Overview: Surface and Interfacial Sciences of Low-Dimensional Materials

Surfaces and interfaces of materials have observed many interesting new scientific discoveries and lead to important fundamental principles since the demonstration of molecule-thin oil film on water by B. Franklin in 1783 and others shown in the figure below. As nanoscience expands in research activity to reach an established scientific discipline during the past three decades, the importance of surface and interface is ever increasing because of the high surface/volume ratio for nanomaterials in general. Understanding and controlling the surface and interfacial chemistry in such confined space will benefit many applications such as heterogeneous catalysis, photovoltaics, electrochemistry, semiconductor device fabrication, etc.

In addition, various low-dimensional materials such as quantum dots and nanowires exhibit unique physical, chemical, and other properties distinct from those of their bulk counterparts due to the so-called quantum confinement effect. More recently, truly two-dimensional crystals represented by graphene have revealed novel fundamental physics and supreme material properties, now considered as industrially attractive materials. Understanding surface/interface and nanomaterials themselves will be a prerequisite for the successful application of nanoscience for the above technological goals.

My group is interested in the surface and interfacial science of two-dimensional materials, which now also include semiconducting metal dichalcogenides (MoS2, WSe2, …), silicene, phosphorene, insulating h-BN (hexagonal boron nitride), mica, and so on. We employ various optical spectroscopies and scanning probe microscopies to explore the “Two-Dimensional Wonder Land”. The main research topics are as follows:

Interfacial Charge Transfer

Many molecular or material properties are affected by the charge state or charge density. When in contact, charge transfer may occur between any two unequal chemical entities because molecules and crystalline solids have varying affinity for an excess electron. Because of the high fraction of surface atoms, interfacial charge transfer are likely to significantly modify the electronic and possibly geometric structures of most 2D crystals. For example, the chemical reactivity and electrical conductivity of graphene, and the photoluminescence quantum yield of MoS2 can be greatly controlled by varying their charge density. We seek to unravel mechanisms for charge transfer processes induced by substrates and various charge dopants in order to establish chemical methods for controllable charge transfer or charge doping.
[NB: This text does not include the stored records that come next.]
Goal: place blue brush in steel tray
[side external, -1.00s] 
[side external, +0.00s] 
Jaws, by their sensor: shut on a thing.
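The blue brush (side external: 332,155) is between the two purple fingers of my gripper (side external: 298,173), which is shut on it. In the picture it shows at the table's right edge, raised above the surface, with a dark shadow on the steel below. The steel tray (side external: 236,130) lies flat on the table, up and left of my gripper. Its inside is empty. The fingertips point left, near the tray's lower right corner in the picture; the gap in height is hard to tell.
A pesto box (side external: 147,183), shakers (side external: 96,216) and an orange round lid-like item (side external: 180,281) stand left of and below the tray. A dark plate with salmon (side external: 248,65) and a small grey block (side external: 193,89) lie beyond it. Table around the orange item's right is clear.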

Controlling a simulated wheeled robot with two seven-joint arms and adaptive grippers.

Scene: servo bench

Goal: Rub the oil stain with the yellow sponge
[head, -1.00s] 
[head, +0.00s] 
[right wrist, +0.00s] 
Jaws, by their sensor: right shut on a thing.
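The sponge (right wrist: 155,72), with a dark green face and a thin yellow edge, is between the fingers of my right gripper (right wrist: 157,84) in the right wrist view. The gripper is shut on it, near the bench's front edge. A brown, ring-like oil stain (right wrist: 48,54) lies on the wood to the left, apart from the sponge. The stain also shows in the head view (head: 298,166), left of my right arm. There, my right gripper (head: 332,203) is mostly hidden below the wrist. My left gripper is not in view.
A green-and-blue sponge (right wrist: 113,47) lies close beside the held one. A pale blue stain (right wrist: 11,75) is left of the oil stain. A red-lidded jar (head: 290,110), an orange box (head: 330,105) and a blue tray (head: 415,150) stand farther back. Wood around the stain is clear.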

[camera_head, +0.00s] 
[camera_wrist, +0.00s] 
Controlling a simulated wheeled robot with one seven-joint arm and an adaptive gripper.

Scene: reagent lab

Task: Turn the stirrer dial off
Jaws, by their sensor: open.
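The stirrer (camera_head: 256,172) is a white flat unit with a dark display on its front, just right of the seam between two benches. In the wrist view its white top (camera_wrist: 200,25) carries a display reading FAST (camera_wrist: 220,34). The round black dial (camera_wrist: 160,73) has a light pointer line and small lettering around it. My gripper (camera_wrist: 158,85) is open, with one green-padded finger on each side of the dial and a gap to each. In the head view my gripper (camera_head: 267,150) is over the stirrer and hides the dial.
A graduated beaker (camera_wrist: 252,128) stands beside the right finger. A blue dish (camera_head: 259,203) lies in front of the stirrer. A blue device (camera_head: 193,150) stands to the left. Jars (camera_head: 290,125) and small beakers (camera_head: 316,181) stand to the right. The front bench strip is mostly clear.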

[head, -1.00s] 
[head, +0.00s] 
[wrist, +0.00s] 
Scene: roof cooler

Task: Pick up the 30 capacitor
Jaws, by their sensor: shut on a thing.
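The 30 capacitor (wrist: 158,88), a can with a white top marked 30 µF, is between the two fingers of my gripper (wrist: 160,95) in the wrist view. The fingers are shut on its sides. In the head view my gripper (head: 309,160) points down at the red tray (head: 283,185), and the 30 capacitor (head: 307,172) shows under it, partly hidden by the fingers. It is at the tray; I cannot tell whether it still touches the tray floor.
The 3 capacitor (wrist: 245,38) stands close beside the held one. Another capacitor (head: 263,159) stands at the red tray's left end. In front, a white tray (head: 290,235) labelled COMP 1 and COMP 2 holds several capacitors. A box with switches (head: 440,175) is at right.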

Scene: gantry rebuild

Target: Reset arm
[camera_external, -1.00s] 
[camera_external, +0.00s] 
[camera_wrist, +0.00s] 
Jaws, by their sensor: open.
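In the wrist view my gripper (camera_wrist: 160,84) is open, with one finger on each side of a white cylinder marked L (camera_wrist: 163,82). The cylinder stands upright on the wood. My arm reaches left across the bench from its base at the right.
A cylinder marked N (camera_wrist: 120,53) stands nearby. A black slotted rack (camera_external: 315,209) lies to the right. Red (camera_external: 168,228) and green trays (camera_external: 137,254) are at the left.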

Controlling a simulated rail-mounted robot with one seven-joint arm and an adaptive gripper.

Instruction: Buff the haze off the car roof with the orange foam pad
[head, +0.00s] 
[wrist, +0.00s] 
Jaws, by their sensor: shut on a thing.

Nat. Commun. 10, 4931 (2019); Nano Lett. 12, 648 (2012); Nano Lett. 10, 4944 (2010)

Molecular Behavior in Confined Space

Molecules may behave very differently exhibiting unique chemical properties and reactions in small nanoscopic space than in 3-dimensional free space. Molecular diffusion, for example, is known to be greatly affected by the size of the confined space and the chemical nature of the walls defining the space. In this regard, two-dimensional materials can also serve as a model system that provides two-dimensional confined space with van der Waals gap of ~0.3 nm. We are exploring diverse behaviors of molecules confined in the truly 2D space.

Nano Lett. 17, 7267 (2017); J. Am. Chem. Soc. 136, 6634 (2014)

Photophysics and Photochemistry of 2D Materials

We are also interested in chemical reactions and charge carrier behaviors of photoexcited 2D materials. For this purpose, photons can provide a specific amount of energy with high spatial and temporal resolution. Chemical reactions could be initiated by photo-exciting either the 2D crystals or adsorbed molecular species. Electron-hole pairs can also be created by photoirradiation. The ensuing charge transfer, migration, and chemical reactions can be monitored by various real-time pump-probe methods based on ultrafast pulsed lasers.

Nano Lett. 19, 4043 (2019); ACS Nano 10, 8723 (2016)

Spectroscopic characterization of 2D Materials

Among various optical spectroscopies, Raman and photoluminescence spectroscopies operated on an optical microscope are best used to characterize 2D materials for their geometric structures, electronic structures, chemical changes, and so on. Despite their straightforward operation and excellent spectral accuracy, however, the interpretation and quantification require sophisticated analysis as demonstrated in the example below in addition to the theoretical understanding of their vibrational and electronic structures. We are developing spectroscopic analytical frameworks customized for high-resolution quantification of defects, charge density, and mechanical strain. In addition, the photoluminescence spectroscopy setup will be expanded for time-resolved capability based on ultrafast pulsed lasers.

ACS Nano 11, 10935 (2017); Nature Commun. 3, 1024 (2012); ACS Nano 7, 1533 (2013)

Surface-Specific Nonlinear Spectroscopy & Microscopy

We are also building up surface-specific spectroscopy and microscopy based on nonlinear optical phenomena. Since SHG (second harmonic generation) is only allowed in non-centrosymmetric systems, it will be an ideal probe for many 2D materials. For example, odd-number-layered MoS2 is SHG-active while even-number-layered is inactive. SHG spectroscopy and microscopy will visualize the difference in thickness, stacking domain, symmetry-breaking changes in various 2D materials. SFG (sum frequency generation) spectroscopy will also be realized on an optical microscope to investigate molecular behaviors in a confined space.